[BEGIN MATERIAL PROVIDED]

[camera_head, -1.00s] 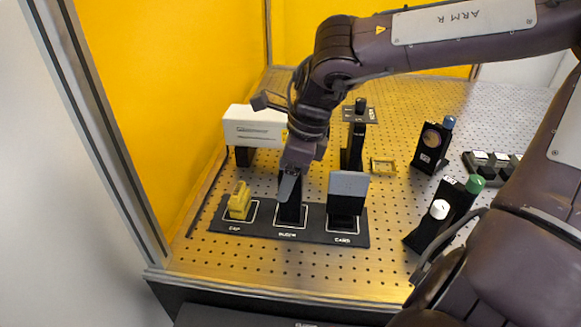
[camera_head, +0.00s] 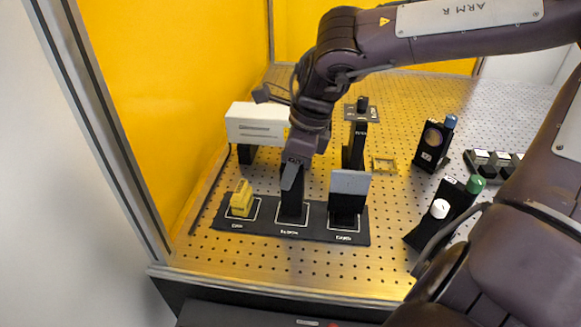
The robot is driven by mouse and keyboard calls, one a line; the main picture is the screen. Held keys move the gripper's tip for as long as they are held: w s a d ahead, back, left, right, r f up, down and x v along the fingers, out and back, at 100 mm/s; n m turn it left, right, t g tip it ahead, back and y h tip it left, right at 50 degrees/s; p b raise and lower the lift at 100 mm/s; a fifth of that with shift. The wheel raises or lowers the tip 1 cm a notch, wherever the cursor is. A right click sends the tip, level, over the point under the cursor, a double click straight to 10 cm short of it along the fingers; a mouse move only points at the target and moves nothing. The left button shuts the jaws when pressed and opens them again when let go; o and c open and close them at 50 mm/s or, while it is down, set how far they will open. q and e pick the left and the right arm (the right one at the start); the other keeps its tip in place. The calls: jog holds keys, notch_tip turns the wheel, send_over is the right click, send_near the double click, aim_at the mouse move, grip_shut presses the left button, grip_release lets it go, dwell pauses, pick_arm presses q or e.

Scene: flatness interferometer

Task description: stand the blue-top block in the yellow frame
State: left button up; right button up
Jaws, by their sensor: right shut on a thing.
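My right gripper (camera_head: 291,178) points down over the middle place of the black three-place tray (camera_head: 262,230), the one labelled like "BLOCK". It is shut on something there, taken as the blue-top block; its fingers and wrist hide the top, and I see no blue. A dark upright body (camera_head: 292,206) shows below the fingers, over the outlined square; I cannot tell whether this is the block or its stand. The small yellow frame (camera_head: 384,172) lies flat and looks empty on the perforated plate, to the right of and behind the gripper. My left gripper is not in view.
A yellow piece (camera_head: 241,199) and a grey card on a black stand (camera_head: 349,182) flank the gripper. Behind are a white box (camera_head: 256,120) and a black post (camera_head: 357,140). Mounts with blue (camera_head: 450,121), green (camera_head: 475,184) and white (camera_head: 439,208) knobs stand right.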

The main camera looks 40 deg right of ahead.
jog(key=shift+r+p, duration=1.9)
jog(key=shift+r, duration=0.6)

[END MATERIAL PROVIDED]

■ SET EXERCISE ■
From the listing, extract all text exactly as given and drop any picture.

■ TASK OUTPUT ■
[camera_head, -1.00s] 
[camera_head, +0.00s] 
The robot is driven by mouse and keyboard calls, one a line; the main picture is the screen. Held keys move the gripper's tip for as long as they are held: w s a d ahead, back, left, right, r f up, down and x v along the fingers, out and back, at 100 mm/s; n m turn it left, right, t g tip it ahead, back and y h tip it left, right at 50 degrees/s; p b raise and lower the lift at 100 mm/s; a fifth of that with shift. The wheel raises or lowers the tip 1 cm a notch, wherever the cursor is. A right click sends the tip, level, over the point under the cursor, a double click straight to 10 cm short of it along the fingers; a mouse move only points at the target and moves nothing. The left button shuts the jaws when pressed and opens them again when let go; o and c open and close them at 50 mm/s or, while it is down, set how far they will open. q and e pick the left and the right arm (the right one at the start); the other keeps its tip in place. The calls: jog holds keys, notch_tip turns the wheel, send_over is the right click, send_near the double click, aim_at the mouse move, grip_shut presses the left button, grip_release lets it go, dwell pauses, pick_arm presses q or e.

Scene: flatness interferometer

Task description: stand the blue-top block in the yellow frame
State: left button up; right button up
Jaws, by their sensor: right shut on a thing.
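My right gripper (camera_head: 291,178) points down over the middle place of the black three-place tray (camera_head: 262,230), the one labelled like "BLOCK". It is shut on something there, taken as the blue-top block; its fingers and wrist hide the top, and I see no blue. A dark upright body (camera_head: 292,206) shows below the fingers, over the outlined square; I cannot tell whether this is the block or its stand. The small yellow frame (camera_head: 384,172) lies flat and looks empty on the perforated plate, to the right of and behind the gripper. My left gripper is not in view.
A yellow piece (camera_head: 241,199) and a grey card on a black stand (camera_head: 349,182) flank the gripper. Behind are a white box (camera_head: 256,120) and a black post (camera_head: 357,140). Mounts with blue (camera_head: 450,121), green (camera_head: 475,184) and white (camera_head: 439,208) knobs stand right.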

The main camera looks 40 deg right of ahead.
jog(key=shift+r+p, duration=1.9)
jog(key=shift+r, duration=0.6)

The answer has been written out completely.